To use this tracker, load image tensors (shape: (1, C, H, W)) and call model.update(image) for at least 4 frames before calling model.save(image).

Note

At least 4 frames are needed to initialize the tracking position.

Example

The following example demonstrates how to track objects across multiple frames using BoxMotTracker:

import kornia
image = kornia.utils.sample.get_sample_images()[0][None]
model = kornia.contrib.boxmot_tracker.BoxMotTracker()
for i in range(4):
    model.update(image)  # Update the tracker with new frames
model.save(image)       # Save the tracking result

name: str = 'boxmot_tracker'¶

save(image, show_trajectories=True, directory=None)[source]¶

Save the model to ONNX format.

Parameters:

image (Tensor) – The input image.
show_trajectories (bool, optional) – Whether to visualize trajectories. Default: True
directory (Optional[str], optional) – Where to save the file(s).

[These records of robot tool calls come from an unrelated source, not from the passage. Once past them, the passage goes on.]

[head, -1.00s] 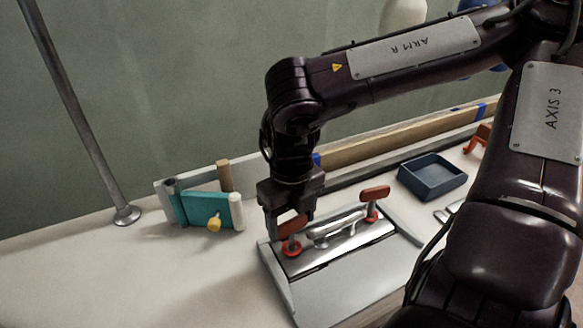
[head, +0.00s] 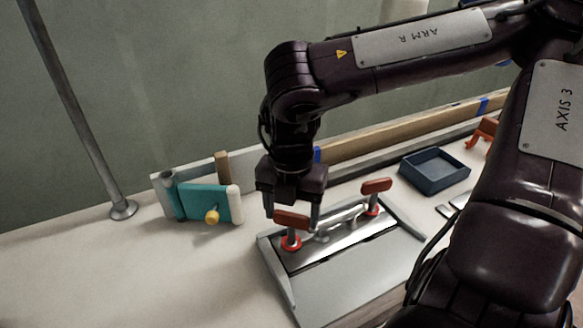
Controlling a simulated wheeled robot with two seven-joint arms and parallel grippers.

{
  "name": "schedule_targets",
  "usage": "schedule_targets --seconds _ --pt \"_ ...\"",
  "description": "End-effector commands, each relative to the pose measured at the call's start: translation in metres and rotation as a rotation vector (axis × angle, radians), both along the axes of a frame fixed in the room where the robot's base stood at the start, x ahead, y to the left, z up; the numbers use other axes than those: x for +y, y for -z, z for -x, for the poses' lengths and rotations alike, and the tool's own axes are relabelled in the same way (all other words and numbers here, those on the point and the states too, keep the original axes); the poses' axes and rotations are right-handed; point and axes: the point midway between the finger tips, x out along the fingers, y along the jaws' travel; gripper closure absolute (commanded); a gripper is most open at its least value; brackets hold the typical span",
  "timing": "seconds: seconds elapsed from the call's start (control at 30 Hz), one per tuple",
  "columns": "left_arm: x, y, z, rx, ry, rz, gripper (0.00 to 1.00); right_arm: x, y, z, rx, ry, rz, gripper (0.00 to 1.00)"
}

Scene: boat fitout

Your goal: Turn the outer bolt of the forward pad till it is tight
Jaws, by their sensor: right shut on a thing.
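A shiny metal pad (head: 345,242) lies on a grey board, with a silver cleat (head: 335,222) on it. Two bolts with red-brown T-shaped handles stand upright on it, each with a red ring at its foot. My right gripper (head: 293,212) points down over the near-left bolt (head: 291,222), shut on its handle with a finger at each end. The other bolt (head: 376,188), at the pad's far right end, stands free. I cannot tell how far either bolt is screwed in. My left gripper is not in view.
A teal block with a yellow knob (head: 210,205) stands left of the pad. A dark blue tray (head: 434,171) and an orange-red bracket (head: 482,135) lie to the right. A metal pole (head: 85,120) rises at left. The bench front-left is clear.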

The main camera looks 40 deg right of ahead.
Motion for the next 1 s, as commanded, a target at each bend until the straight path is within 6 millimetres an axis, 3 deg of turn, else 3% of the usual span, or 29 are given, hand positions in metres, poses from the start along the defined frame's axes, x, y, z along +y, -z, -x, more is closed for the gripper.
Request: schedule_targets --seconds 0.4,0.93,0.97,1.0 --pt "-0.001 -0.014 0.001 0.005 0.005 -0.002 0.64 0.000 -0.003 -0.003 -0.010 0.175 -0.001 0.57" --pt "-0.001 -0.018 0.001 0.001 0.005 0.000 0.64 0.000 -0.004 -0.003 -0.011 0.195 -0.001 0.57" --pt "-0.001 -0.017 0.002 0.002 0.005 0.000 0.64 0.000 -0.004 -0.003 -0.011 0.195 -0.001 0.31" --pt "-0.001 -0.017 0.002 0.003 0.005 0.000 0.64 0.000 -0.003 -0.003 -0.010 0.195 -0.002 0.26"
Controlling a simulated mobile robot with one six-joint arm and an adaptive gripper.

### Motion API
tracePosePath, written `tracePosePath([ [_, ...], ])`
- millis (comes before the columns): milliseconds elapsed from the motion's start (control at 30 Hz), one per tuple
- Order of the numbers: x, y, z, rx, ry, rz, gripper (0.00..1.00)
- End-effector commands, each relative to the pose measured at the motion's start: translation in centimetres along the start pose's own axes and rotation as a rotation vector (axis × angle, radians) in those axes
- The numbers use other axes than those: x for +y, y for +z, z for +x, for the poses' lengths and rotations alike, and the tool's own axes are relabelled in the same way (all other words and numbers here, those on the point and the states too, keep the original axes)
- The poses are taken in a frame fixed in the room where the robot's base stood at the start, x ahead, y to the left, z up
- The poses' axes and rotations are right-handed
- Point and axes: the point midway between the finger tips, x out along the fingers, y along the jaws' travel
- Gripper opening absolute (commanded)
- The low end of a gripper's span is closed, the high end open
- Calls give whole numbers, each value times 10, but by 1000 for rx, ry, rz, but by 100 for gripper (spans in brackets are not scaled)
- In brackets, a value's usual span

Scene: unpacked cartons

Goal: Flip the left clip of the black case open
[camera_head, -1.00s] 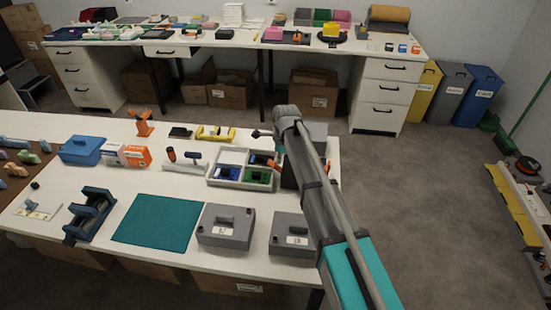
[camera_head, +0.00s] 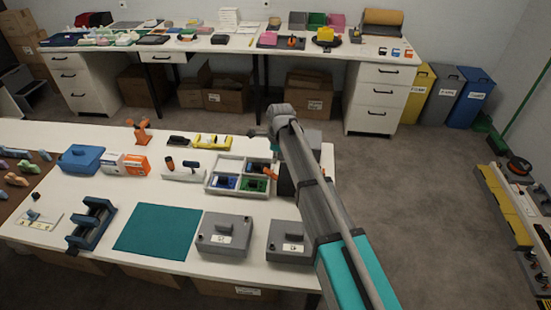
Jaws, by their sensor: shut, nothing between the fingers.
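My gripper (camera_head: 254,134) is at the end of my arm, above the back right of the near table. It is small in view and looks shut, with nothing seen in it. A dark box (camera_head: 285,181) stands at the table's right side, mostly hidden behind my arm. It may be the black case, but I cannot tell for sure. No clip can be made out on it. My gripper appears above and left of this box in the picture, and I see no contact.
A divided tray (camera_head: 209,183) with blue and green parts lies left of my arm. Two grey lidded boxes (camera_head: 222,236) (camera_head: 289,243) stand at the front edge. A teal mat (camera_head: 157,232) is bare. Floor right of the table is free.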

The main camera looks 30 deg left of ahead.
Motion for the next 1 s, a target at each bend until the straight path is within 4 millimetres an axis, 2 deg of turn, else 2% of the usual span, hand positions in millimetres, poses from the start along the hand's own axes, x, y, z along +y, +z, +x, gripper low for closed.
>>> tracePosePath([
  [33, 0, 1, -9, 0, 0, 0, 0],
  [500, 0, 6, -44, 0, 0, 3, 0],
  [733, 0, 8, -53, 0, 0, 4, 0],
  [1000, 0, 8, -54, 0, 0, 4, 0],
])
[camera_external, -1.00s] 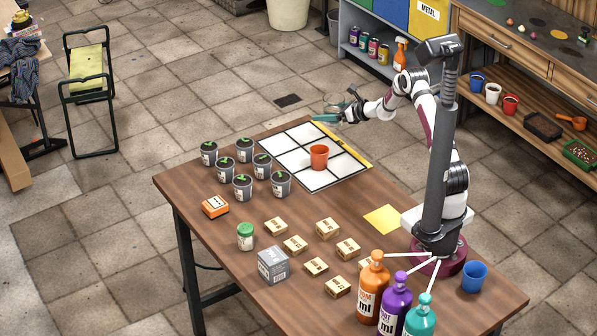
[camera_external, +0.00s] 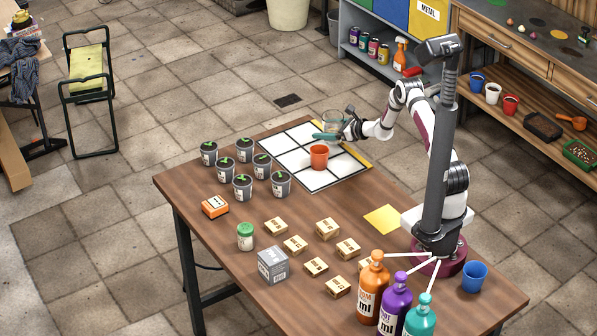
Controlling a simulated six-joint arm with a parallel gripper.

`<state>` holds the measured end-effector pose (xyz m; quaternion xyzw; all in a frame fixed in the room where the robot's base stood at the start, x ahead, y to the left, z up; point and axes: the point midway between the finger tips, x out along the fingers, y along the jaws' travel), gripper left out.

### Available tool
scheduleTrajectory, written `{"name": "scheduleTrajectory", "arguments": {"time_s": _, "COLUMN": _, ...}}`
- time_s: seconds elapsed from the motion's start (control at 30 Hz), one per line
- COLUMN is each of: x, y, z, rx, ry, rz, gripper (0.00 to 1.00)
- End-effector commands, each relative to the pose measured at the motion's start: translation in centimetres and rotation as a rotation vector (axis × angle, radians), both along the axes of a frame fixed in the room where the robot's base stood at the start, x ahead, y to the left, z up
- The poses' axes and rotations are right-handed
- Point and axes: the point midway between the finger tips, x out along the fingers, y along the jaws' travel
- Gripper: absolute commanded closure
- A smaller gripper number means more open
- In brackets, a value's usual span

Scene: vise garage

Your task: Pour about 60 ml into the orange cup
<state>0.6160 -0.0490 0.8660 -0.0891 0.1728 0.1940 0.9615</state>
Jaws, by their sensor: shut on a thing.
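The orange cup (camera_external: 319,158) stands upright on the white gridded mat (camera_external: 296,160). My gripper (camera_external: 332,130) is just above and behind the cup, at the far right part of the mat. It is shut on a clear glass vessel (camera_external: 333,117), which looks about upright. The teal fingers show in front of the glass. Whether there is liquid in the glass is too small to tell.
Several potted seedlings (camera_external: 243,187) stand left of the mat. Small boxes (camera_external: 327,228), a green-lidded jar (camera_external: 245,237), pump bottles (camera_external: 372,290) and a blue cup (camera_external: 474,277) occupy the front. A yellow sheet (camera_external: 384,219) lies near my base.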

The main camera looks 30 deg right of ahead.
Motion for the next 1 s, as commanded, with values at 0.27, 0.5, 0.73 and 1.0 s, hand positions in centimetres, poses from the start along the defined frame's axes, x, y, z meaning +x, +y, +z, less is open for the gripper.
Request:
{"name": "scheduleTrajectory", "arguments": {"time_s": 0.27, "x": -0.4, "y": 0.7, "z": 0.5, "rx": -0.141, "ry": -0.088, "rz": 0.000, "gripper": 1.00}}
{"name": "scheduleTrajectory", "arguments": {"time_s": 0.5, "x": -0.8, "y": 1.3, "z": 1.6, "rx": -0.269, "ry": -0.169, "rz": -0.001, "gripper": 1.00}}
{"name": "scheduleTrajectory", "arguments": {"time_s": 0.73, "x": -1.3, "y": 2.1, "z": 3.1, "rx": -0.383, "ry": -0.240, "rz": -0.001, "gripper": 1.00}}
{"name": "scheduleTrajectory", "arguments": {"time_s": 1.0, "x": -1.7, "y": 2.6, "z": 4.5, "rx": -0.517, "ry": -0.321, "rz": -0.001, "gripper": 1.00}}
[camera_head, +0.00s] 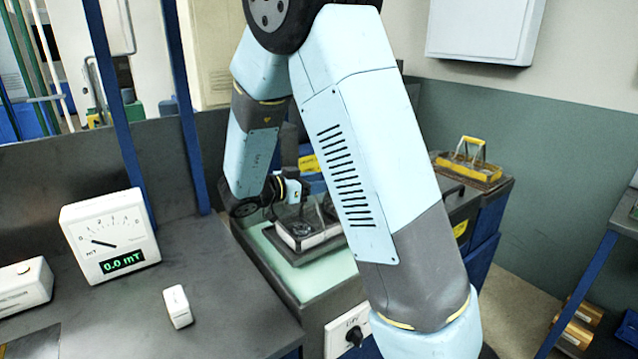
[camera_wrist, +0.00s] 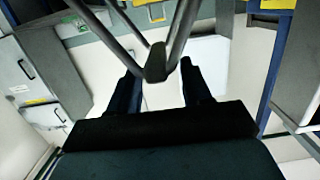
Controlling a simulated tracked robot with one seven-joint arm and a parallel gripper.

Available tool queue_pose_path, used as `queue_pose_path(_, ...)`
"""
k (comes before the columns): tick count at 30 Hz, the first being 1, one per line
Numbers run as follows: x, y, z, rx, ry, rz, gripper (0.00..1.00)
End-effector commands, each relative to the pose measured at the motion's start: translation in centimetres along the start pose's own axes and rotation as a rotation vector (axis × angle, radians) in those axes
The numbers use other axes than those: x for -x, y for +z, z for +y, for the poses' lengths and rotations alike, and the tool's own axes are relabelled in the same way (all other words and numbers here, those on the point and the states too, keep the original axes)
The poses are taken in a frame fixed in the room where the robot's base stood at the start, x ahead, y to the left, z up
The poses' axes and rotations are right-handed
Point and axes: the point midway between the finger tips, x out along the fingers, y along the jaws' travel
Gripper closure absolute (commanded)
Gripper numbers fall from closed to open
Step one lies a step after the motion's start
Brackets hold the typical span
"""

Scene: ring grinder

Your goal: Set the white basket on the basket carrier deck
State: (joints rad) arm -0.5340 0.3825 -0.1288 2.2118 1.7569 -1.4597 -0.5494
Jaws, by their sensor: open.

Default: None

Return type:

None

update(image)[source]¶

Update the tracker with a new image.

Parameters:: image (Tensor) – The input image.
Return type:: None

visualize(image, show_trajectories=True)[source]¶

Visualize the results of the tracker.

Parameters:

image (Tensor) – The input image.
show_trajectories (bool, optional) – Whether to show the trajectories. Default: True

Return type:

Tensor

Returns:

The image with the results of the tracker.

—

Note

This documentation provides detailed information about each model class, its methods, and usage examples. For further details on individual methods and arguments, refer to the respective code documentation.